Extracted entries:
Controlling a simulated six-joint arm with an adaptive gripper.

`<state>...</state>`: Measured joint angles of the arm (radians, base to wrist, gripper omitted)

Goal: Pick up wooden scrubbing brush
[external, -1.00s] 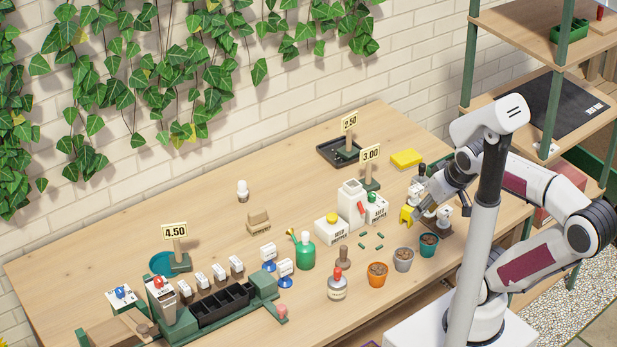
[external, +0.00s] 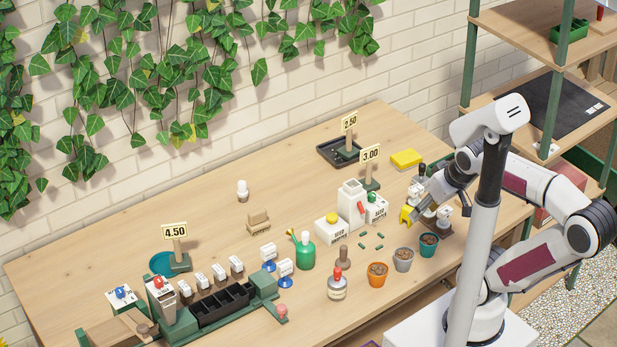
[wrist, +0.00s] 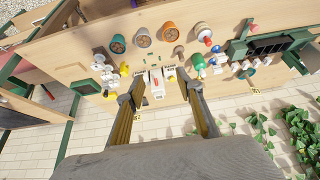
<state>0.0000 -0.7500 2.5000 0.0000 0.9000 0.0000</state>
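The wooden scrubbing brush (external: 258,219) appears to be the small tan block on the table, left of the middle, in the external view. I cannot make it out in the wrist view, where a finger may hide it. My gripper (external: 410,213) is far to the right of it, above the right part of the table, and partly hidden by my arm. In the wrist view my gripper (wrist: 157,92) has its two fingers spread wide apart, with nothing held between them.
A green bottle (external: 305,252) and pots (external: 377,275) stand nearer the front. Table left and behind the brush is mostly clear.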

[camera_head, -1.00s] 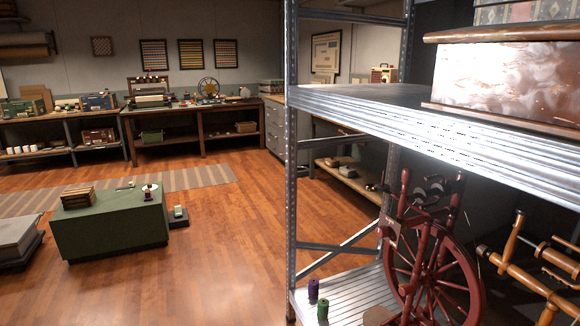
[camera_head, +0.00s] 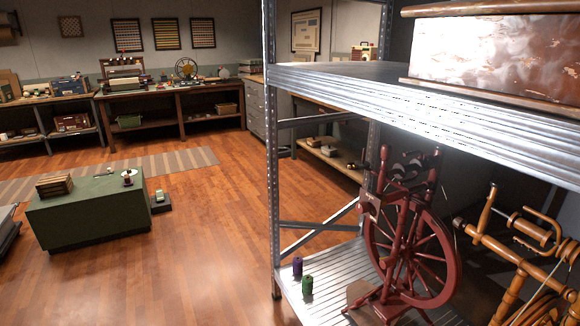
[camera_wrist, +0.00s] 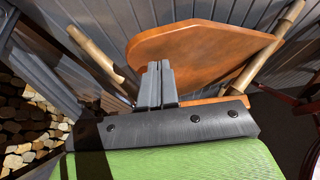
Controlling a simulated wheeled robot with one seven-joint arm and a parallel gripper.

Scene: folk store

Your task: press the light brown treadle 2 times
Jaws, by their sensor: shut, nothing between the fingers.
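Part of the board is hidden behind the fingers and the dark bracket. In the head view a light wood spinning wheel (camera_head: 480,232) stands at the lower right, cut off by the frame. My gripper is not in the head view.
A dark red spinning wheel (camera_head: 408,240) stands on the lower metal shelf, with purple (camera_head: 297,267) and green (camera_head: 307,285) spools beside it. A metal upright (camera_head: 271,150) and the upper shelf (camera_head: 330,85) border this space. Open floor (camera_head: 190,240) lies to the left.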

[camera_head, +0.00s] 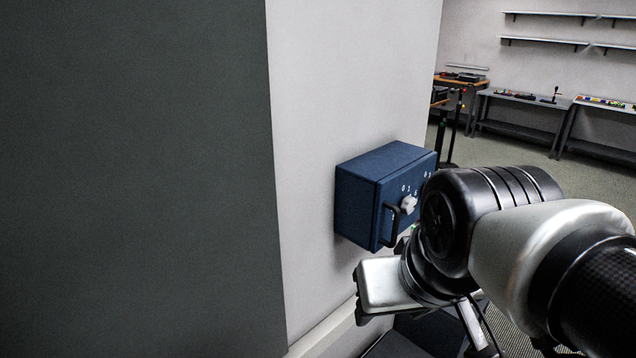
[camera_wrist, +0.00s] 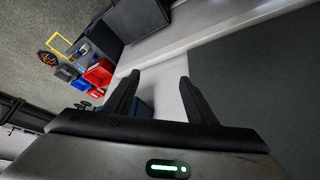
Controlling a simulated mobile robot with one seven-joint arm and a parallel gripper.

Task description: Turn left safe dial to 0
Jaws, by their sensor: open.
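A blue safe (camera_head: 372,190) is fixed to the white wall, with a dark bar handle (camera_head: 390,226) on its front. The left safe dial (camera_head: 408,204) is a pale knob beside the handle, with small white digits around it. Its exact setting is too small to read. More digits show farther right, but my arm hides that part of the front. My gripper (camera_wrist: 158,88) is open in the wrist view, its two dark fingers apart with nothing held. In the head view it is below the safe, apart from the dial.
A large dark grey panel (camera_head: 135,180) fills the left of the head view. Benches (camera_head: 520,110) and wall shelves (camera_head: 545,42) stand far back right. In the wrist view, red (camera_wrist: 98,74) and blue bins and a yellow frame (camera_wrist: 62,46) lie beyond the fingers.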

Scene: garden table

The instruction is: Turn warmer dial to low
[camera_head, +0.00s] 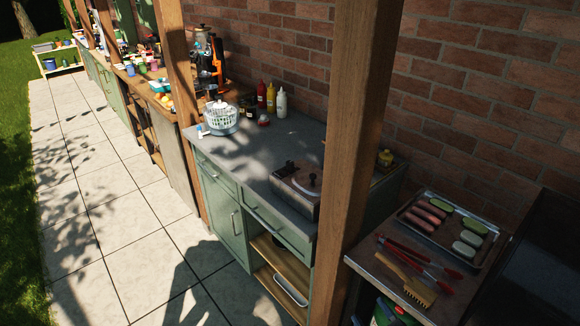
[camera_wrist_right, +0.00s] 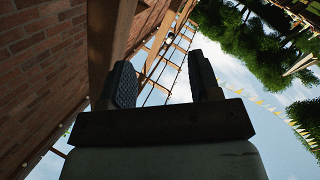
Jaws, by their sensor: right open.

Directive: Repeat exactly, and only, the lines from the one containing "Goal: Pick up wooden scrubbing brush" through the one containing "[wrist, +0.00s]", both included, without the pictures.

Correct result:
Goal: Pick up wooden scrubbing brush
[external, -1.00s] 
[external, +0.00s] 
[wrist, +0.00s] 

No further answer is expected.